Instruction:
Drop the images; return everything else in the listing below exactly.

Recorded information:
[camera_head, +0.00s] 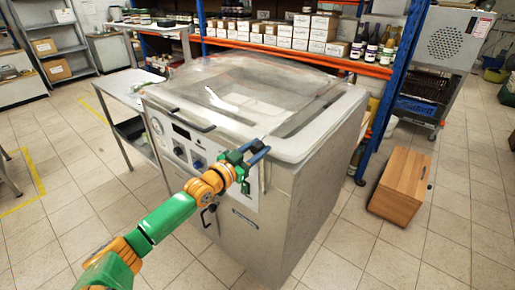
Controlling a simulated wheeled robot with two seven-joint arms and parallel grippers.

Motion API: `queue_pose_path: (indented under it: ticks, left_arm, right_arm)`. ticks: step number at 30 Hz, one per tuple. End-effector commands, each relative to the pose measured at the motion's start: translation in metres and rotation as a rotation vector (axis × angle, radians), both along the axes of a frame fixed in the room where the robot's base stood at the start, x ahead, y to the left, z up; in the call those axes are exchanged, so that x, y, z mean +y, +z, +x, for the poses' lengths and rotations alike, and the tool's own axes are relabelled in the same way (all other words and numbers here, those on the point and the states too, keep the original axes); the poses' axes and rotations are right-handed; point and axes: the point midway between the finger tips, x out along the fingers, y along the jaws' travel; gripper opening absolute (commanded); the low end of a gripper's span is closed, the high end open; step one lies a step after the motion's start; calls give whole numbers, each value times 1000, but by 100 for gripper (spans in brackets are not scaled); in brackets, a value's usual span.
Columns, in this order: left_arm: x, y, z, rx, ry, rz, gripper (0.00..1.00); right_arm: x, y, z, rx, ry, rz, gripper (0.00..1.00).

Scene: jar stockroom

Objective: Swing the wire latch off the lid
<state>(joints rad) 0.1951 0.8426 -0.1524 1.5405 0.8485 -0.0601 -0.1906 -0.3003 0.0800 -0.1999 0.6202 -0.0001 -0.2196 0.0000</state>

Solution to this problem:
[camera_head, +0.00s] 
Controlling a simulated wheeled robot with two seven-joint arms and parallel grippers.

Motion API: `queue_pose_path: (indented under it: ticks, left_arm, right_arm)`. ticks: step number at 30 Hz, one per tuple. End-effector commands, each relative to the pose measured at the motion's start: translation in metres and rotation as a rotation vector (axis × angle, radians), both along the axes of a frame fixed in the room where the robot's base stood at the start, x ahead, y to the left, z up; in the call those axes are exchanged, so that x, y, z mean +y, +z, +x, for the poses' lengths and rotations alike, and the tool's own axes are relabelled in the same way (all other words and numbers here, those on the point and the states too, keep the original axes); the poses' axes and rotations are right-handed; point and axes: the point midway between the finger tips, x out along the fingers, y along the jaws' travel; gripper opening absolute (commanded); the low end of a gripper's span is closed, the high end open; step one lies a step after the motion's start; calls give whole numbers, each value times 1000, but by 100 for gripper (spans in brackets are not scaled); in brackets, a value's usual span.
Columns, in this order: left_arm: x, y, z, rx, ry, rz, gripper (0.00..1.00); right_arm: x, y, z, rx, ry, rz, gripper (0.00..1.00).

Scene: jar stockroom

Objective: Swing the wire latch off the lid
<state>(joints rad) 0.1951 0.8426 -0.1524 1.5405 0.8485 -0.0601 -0.1906 -0.3003 0.0800 -0.1999 0.6202 -0.0001 -0.2196 0.0000</state>

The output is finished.